If we accept a bot as a friend, we have unknowingly made the psychological shift to trust this bot-friend, making any mis- or disinformation it shares more plausible. After all, friends don’t steer friends wrong. If an individual likes a posting from a bot, it sends a message to the individual’s other friends that the bot-posted information is trustworthy. “A large-scale social bot infiltration of Facebook showed that over 20% of legitimate users accept friendship requests indiscriminately and over 60% accept requests from accounts with at least one contact in common. On other platforms like Twitter and Tumblr, connecting and interacting with strangers is one of the main features.”6 People with large numbers of friends or followers are more likely to accept friend requests from “people” they don’t know. This makes it easy for bots to infiltrate a network of social media users.
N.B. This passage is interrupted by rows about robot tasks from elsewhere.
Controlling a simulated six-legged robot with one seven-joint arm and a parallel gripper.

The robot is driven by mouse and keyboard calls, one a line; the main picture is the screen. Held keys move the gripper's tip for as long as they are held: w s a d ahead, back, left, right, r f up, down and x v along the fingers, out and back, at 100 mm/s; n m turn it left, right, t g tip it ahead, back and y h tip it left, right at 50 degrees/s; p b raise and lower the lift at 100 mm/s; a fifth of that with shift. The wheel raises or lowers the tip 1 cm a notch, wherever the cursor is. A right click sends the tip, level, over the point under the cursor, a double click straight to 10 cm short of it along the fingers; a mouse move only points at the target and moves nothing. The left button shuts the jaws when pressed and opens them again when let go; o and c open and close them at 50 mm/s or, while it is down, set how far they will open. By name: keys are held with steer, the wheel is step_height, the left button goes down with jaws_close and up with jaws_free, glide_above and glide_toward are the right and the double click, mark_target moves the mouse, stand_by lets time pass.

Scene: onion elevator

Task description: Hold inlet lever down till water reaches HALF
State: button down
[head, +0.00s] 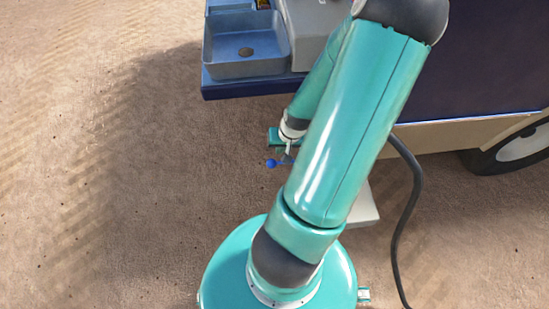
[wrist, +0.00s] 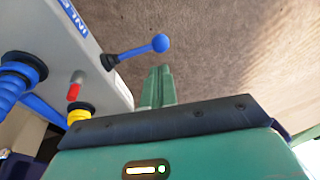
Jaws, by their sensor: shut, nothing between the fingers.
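My gripper (wrist: 162,86) is shut and empty. In the wrist view its green fingers appear just below the lever rod and knob, with a small visible gap in the picture. I cannot tell the depth between them. No water level or HALF mark can be made out.
A red-tipped part (wrist: 73,92), a yellow ring (wrist: 79,114) and a blue ribbed fitting (wrist: 20,75) are close by on the panel side. A blue basin (head: 245,50) stands at top. A dark hose (head: 408,190) hangs at right. The sandy ground at left is clear.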

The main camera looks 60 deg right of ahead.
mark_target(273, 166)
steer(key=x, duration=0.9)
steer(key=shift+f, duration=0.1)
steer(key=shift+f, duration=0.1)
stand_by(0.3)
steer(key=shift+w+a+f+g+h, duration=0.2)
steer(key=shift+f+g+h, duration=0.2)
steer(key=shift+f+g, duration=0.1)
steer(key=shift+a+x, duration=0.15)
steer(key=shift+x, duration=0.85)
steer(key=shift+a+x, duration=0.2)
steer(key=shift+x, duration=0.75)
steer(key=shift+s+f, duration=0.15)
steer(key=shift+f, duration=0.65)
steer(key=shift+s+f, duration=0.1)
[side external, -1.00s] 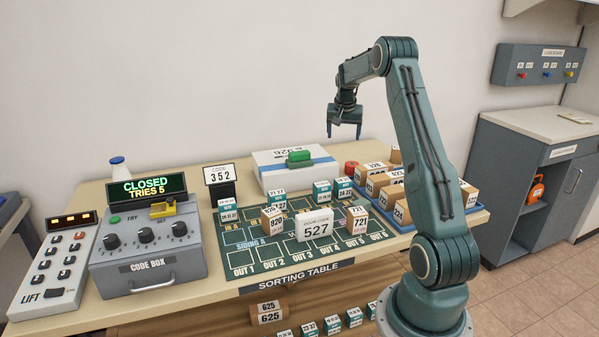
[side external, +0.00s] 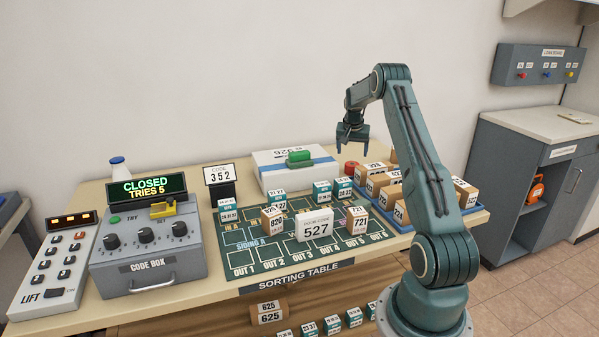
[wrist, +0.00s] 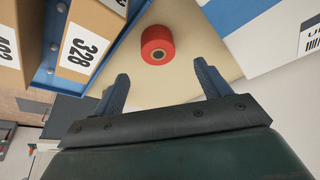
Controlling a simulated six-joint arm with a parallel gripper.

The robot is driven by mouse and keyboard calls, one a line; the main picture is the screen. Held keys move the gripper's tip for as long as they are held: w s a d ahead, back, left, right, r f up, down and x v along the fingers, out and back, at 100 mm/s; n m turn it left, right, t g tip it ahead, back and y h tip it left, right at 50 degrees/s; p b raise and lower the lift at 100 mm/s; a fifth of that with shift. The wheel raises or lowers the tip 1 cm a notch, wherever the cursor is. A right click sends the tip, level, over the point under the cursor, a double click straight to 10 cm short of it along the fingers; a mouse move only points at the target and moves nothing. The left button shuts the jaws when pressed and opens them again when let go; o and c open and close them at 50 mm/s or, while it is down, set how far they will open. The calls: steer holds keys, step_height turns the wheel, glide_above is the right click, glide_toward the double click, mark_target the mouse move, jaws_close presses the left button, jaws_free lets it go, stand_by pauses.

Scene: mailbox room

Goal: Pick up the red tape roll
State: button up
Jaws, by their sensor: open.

It is very difficult to identify a friend or follower that is actually a bot. Even Facebook and Twitter have a hard time identifying bots. Bots are programmed to act like humans. For example, they can be programmed to send brief, generic messages along with the links they share. That makes them seem human. They can be programmed to do that sharing at appropriate times of day. If they don’t post anything for an eight-hour span, it makes them look like a human who is getting a good night’s sleep. They can also mimic human use of social media by limiting the amount of sharing or likes for their account. If they share thousands of links in a short period of time, they seem like machines. If the number of items shared by each bot is limited, they seem more like humans. Bots can even be programmed to mimic words and phrases we commonly use and can shape messages using those words and phrases. This makes their messages look and feel familiar, and they are, therefore, more believable.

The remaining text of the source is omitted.